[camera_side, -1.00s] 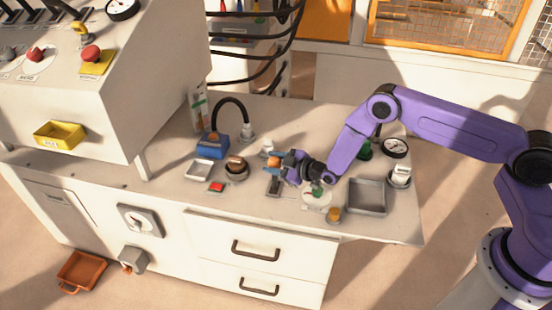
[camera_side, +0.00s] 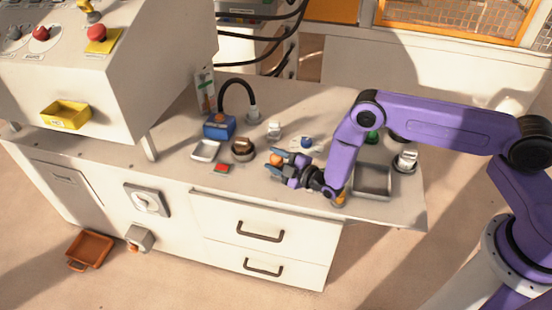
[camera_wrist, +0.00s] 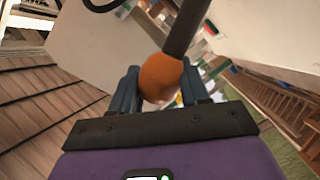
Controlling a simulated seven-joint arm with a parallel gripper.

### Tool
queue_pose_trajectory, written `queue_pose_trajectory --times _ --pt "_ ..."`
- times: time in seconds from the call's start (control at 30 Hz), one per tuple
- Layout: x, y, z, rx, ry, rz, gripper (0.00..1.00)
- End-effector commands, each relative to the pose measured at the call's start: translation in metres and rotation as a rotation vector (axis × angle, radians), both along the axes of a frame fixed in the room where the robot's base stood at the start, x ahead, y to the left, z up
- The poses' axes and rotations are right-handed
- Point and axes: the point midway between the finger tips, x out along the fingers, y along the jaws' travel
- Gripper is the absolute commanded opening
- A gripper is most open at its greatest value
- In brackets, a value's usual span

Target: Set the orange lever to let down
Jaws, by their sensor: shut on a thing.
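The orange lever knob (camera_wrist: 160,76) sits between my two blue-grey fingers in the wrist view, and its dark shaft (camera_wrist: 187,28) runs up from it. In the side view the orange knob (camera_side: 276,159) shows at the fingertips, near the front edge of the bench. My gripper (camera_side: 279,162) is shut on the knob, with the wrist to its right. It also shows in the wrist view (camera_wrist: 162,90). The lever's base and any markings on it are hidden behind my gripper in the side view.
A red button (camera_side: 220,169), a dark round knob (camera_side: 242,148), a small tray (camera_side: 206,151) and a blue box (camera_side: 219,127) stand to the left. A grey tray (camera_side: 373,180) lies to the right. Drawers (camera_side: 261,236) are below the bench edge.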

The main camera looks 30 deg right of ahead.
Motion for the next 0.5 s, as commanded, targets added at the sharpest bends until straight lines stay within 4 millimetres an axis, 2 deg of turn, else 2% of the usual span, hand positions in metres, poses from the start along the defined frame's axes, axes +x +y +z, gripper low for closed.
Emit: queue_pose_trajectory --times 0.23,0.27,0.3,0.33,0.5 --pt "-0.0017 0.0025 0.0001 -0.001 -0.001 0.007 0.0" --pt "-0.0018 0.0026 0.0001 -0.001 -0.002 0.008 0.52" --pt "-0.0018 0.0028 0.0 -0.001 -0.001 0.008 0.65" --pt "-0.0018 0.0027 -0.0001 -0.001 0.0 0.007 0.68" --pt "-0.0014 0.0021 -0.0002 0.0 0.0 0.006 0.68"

------------------------------------------------

WHAT YOU NEED TO DO -
Transcribe, exactly and exclusively, the run of lines that opens with the line bearing "- times: time" and closes with the line bearing "- Layout: x, y, z, rx, ry, rz, gripper".

ANSWER TO THIS TASK -
- times: time in seconds from the call's start (control at 30 Hz), one per tuple
- Layout: x, y, z, rx, ry, rz, gripper (0.00..1.00)

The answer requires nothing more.